The commonly used Bonferroni correction for false positive decisions is not ideal for point-wise inference with functional data. The Bonferroni procedure is designed to correct for L independent simultaneous tests. If functional inference is performed on a point-wise grid, the corresponding p-values at nearby time points are correlated and the Bonferroni correction becomes overly conservative (Cribbie (2007)). Some methods suggest replacing the number of tests, L, in the Bonferroni method by an estimate of the effective number of independent tests (Cheverud (2001), Nyholt (2004), Li and Ji (2005)) based on the eigenvalue variance of the correlation matrix. However, a single parameter, i.e., the number of independent tests, might not fully capture the correlation structure.

Our work is motivated by a problem of CO₂ surface leakage detection from a geologic carbon sequestration (GCS) site. Geologic carbon sequestration is a carbon capture and storage technique that could play a major role in climate mitigation strategy. Since vegetation is a predominant land cover over a GCS cite, Bellante et al. (2013) analyzed areal hyperspectral images of the simulated CO₂ leak site in attempt to identify differences in mean spectral signatures of healthy vegetation and vegetation under stress. Bellante et al. (2013) proposed the Red Edge Index (REI) – a single test statistic that summarizes differences between the spectral signatures of healthy and stressed vegetation. We used the data collected by Bellante et al. (2013) in an attempt to identify specific wavelength regions where the mean spectral signatures (mean spectral responses) of healthy vegetation and vegetation under stress differ (see Figure 5). Our approach was to perform the analyses on a discretized grid of 80 points because the original spectral data were collected in 80 bands throughout the visible and near infrared wavelengths (Bellante et al. (2013)).

Spectral responses from 2,500 pixels corresponding to five different binned distances with superimposed fitted mean curves.

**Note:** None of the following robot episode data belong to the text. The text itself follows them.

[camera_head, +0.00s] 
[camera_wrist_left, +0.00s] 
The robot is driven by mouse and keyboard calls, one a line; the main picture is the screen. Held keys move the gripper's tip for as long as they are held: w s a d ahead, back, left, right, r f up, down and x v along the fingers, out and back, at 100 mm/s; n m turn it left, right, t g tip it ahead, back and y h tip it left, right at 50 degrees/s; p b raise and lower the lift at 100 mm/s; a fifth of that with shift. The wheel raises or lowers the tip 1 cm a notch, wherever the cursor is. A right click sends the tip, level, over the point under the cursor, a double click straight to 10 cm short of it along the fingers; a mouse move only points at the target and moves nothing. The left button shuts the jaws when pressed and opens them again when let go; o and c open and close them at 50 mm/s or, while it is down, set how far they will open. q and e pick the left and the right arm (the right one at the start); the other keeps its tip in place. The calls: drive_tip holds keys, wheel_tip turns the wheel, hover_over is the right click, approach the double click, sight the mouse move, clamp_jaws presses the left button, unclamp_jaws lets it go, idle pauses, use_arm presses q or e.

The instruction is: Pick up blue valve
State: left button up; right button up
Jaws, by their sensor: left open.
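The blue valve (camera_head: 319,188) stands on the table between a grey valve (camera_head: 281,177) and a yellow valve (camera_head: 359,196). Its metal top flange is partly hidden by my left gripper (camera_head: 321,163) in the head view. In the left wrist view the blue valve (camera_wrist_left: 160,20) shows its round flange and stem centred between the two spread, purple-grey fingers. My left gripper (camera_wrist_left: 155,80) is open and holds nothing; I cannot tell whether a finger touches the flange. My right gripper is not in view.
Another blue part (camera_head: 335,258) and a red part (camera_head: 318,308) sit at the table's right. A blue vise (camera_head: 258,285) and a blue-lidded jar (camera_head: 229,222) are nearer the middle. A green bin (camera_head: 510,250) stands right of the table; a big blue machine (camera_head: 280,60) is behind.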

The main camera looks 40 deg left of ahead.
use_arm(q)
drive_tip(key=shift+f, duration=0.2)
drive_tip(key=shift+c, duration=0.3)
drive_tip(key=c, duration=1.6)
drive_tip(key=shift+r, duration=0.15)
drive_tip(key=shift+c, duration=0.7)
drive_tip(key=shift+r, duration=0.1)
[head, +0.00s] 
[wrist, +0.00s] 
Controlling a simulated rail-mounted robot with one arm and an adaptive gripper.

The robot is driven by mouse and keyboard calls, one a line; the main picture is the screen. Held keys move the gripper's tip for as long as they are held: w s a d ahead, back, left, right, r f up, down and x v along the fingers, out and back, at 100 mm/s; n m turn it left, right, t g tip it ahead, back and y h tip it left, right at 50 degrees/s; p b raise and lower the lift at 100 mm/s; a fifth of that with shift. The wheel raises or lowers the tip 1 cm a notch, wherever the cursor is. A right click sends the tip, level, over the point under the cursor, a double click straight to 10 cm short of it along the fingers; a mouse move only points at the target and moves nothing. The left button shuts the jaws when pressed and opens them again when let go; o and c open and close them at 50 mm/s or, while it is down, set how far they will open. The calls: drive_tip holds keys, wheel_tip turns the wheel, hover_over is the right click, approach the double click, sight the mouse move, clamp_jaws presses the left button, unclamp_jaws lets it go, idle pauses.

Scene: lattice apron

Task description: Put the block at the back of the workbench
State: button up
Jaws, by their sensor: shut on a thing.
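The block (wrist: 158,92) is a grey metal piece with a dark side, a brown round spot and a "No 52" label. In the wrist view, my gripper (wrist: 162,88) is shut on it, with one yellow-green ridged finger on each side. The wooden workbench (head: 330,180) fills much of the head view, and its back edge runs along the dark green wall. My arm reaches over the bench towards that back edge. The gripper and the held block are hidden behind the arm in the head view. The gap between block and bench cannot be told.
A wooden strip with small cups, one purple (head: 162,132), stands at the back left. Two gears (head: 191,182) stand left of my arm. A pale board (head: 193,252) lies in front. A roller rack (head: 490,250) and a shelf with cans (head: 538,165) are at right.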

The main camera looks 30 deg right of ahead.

Although interest in point-wise inference is obvious, few viable approaches exist in this direction that account for inflated false positive results and correlation structure among tests. Ramsay and Silverman (2005) proposed a method for performing L point-wise tests simultaneously, however their approach is not designed to control the family-wise error rate (FWER) – i.e., the probability of at least one false rejection among all tests. A promising approach was introduced by Cox and Lee (2008) who used the multiplicity correction procedure proposed by Westfall and Young (1993) to control the FWER. Neither of the proposed methods provide a decision regarding the overall null hypothesis that all single L hypotheses are true. This is an undesirable property since a multiple comparison procedure may be non-coherent (Gabriel (1969)), i.e., the rejection of at least one point-wise hypothesis may not imply the rejection of the overall null and thus might lead to interpretation problems.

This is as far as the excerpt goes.